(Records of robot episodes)

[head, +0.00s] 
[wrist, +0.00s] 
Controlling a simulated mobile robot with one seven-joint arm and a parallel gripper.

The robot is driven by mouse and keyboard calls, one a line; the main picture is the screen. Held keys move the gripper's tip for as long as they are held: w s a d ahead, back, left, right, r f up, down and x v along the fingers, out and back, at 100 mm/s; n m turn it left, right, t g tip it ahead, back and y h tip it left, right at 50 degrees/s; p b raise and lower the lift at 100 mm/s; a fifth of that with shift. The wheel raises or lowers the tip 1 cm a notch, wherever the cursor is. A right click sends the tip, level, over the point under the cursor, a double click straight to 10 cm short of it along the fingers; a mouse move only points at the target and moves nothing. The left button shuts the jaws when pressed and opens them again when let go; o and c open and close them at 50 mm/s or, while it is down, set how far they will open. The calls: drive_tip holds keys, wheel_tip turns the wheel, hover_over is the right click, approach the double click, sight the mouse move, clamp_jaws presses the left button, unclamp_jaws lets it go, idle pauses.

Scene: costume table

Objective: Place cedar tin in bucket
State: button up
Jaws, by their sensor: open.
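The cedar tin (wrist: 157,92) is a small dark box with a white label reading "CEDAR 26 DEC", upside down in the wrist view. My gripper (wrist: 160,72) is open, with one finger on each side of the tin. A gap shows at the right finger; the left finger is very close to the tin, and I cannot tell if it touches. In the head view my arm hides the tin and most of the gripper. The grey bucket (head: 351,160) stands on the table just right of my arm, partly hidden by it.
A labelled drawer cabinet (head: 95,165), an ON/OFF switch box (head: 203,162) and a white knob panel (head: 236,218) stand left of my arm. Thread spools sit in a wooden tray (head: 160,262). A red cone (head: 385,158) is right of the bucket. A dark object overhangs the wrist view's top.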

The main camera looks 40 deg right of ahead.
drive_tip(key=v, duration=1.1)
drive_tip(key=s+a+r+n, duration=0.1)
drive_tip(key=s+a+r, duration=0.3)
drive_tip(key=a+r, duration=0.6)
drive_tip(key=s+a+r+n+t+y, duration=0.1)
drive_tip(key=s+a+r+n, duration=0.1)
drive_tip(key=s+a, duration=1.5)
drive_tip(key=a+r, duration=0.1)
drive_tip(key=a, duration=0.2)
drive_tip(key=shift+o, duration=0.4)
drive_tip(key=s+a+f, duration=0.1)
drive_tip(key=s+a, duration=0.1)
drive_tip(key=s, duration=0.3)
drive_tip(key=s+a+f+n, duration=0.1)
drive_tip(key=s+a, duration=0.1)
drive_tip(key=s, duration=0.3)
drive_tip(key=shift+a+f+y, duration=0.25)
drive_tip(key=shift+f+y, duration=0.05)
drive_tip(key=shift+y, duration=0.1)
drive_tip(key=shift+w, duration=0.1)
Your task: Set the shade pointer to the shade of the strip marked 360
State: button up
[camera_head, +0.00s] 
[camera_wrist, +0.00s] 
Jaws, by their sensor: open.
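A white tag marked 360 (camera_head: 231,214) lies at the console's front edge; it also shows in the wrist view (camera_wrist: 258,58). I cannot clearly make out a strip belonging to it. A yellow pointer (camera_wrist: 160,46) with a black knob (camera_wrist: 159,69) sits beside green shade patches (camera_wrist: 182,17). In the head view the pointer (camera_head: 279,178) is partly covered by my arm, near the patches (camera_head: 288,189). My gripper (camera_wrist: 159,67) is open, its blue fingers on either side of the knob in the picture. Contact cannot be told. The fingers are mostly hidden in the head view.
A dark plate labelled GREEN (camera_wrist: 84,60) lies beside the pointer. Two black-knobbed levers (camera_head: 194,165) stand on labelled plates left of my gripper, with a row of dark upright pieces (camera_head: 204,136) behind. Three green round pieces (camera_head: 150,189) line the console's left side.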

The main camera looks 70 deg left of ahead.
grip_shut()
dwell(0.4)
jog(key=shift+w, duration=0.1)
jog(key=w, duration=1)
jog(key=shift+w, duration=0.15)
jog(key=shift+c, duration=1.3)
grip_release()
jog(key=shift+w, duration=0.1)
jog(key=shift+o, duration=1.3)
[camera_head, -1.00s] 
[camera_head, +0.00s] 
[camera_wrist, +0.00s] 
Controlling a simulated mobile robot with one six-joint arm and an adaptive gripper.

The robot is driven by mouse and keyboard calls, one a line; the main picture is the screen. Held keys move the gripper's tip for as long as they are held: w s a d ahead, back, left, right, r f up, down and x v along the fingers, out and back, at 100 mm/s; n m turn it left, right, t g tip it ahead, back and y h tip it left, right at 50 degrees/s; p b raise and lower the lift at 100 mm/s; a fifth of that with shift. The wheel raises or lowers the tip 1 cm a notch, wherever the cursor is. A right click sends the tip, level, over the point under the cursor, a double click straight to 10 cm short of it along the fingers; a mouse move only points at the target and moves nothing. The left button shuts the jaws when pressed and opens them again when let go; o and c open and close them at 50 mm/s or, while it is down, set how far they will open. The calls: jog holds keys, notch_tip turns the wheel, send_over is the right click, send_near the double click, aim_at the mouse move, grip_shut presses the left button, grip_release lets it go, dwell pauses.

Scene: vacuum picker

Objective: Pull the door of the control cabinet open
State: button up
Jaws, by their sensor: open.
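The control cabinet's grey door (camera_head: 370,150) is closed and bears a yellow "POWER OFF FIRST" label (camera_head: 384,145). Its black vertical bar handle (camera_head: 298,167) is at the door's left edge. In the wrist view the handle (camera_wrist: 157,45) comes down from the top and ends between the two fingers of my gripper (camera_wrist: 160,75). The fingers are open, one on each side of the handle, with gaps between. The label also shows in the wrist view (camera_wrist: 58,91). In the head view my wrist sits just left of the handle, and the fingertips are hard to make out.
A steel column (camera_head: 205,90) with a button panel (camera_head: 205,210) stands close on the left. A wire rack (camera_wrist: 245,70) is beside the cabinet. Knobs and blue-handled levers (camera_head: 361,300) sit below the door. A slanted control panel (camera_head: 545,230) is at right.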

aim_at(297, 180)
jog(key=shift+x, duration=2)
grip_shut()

• **Directions**
Pull out every line containing "Controlling".

• **Response to this exercise**
Controlling a simulated mobile robot with one seven-joint arm and a parallel gripper.
Controlling a simulated mobile robot with one six-joint arm and an adaptive gripper.

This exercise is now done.